INSTRUCTIONS FOR THE TASK :: Output the data below in full, byte for byte. Nothing may differ.

BEGIN INFORMATION SUPPLIED

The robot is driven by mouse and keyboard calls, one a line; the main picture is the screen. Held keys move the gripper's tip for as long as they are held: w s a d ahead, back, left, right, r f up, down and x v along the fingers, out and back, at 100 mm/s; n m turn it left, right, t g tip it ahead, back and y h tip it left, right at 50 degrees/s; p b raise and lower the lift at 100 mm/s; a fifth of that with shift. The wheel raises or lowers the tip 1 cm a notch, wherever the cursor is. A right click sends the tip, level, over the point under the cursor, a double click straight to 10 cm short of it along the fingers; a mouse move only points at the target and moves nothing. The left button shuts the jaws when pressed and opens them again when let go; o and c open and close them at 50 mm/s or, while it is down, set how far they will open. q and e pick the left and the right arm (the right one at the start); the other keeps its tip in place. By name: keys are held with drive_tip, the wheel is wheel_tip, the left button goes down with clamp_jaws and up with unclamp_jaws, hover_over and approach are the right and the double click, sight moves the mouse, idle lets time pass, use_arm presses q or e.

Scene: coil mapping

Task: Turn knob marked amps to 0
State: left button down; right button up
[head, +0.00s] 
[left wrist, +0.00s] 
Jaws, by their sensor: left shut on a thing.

END INFORMATION SUPPLIED

SOLUTION FOR THIS PROBLEM ::
The robot is driven by mouse and keyboard calls, one a line; the main picture is the screen. Held keys move the gripper's tip for as long as they are held: w s a d ahead, back, left, right, r f up, down and x v along the fingers, out and back, at 100 mm/s; n m turn it left, right, t g tip it ahead, back and y h tip it left, right at 50 degrees/s; p b raise and lower the lift at 100 mm/s; a fifth of that with shift. The wheel raises or lowers the tip 1 cm a notch, wherever the cursor is. A right click sends the tip, level, over the point under the cursor, a double click straight to 10 cm short of it along the fingers; a mouse move only points at the target and moves nothing. The left button shuts the jaws when pressed and opens them again when let go; o and c open and close them at 50 mm/s or, while it is down, set how far they will open. q and e pick the left and the right arm (the right one at the start); the other keeps its tip in place. By name: keys are held with drive_tip, the wheel is wheel_tip, the left button goes down with clamp_jaws and up with unclamp_jaws, hover_over and approach are the right and the double click, sight moves the mouse, idle lets time pass, use_arm presses q or e.

Scene: coil mapping

Task: Turn knob marked amps to 0
State: left button down; right button up
[head, +0.00s] 
[left wrist, +0.00s] 
Jaws, by their sensor: left shut on a thing.

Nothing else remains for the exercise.